Civil society groups have voiced their concerns over an apparent lack of progress towards meeting the Sustainable Development Goals (SDGs) set in 2015.
The set of targets drafted last year to replace the Millennium Development Goals are due to be met by 2030 and include reducing poverty and inequality.
Srey Vanthon, country director of ADD International, said information provided about the SDGs was not adequate or widely disseminated.
According to the group’s research, only about 8 percent of NGOs are aware of the SDGs, which could lead to some groups not participating.
“Even officials at some ministries that ADD International has worked with showed their limited knowledge [about the SDGs]. They demanded more information and training to understand more,” he said.

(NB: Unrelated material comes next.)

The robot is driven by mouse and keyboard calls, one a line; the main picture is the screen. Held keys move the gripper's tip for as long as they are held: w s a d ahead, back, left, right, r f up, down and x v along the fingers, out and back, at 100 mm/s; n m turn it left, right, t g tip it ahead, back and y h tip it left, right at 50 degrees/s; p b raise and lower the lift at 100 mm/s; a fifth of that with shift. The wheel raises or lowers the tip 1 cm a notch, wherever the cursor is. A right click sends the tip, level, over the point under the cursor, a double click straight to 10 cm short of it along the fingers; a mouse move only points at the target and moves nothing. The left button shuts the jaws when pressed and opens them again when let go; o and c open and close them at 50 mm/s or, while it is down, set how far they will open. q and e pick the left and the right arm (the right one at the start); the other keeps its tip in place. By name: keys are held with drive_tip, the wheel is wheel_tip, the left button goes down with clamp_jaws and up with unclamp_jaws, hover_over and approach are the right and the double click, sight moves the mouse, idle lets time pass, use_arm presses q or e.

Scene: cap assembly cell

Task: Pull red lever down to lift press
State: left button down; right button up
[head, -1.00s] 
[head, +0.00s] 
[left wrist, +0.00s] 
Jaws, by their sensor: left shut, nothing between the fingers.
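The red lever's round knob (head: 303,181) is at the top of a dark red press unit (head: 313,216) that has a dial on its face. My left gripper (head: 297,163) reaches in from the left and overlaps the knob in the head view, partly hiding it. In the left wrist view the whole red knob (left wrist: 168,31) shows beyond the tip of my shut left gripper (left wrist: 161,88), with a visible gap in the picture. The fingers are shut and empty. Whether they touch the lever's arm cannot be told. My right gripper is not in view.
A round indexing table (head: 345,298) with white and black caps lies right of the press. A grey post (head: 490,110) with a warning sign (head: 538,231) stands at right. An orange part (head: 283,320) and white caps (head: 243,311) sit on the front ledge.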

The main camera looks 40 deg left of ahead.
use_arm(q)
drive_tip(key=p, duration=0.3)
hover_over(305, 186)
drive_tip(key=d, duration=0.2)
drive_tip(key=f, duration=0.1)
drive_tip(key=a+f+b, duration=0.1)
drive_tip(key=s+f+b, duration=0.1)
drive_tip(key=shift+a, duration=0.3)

He added that there were serious gaps in the data being used to identify the size of vulnerable groups.
Choub Sok Chamroeun, executive director of Khana, an NGO, said getting information on drug users was difficult.
“This group is trying to hide away, because they are facing new campaigns [against them] by the government,” he said.
Nop Kannavuth, spokesman at the Ministry of Planning, which is responsible for implementing the SDGs, said the ministry held no reliable data on vulnerable groups subject to the SDGs.
“We are preparing it. There are some issues in some points with localizing SDGs that are yet to be concluded and because in some other countries they are still not clear either. So the government ... is discussing about this,” he said.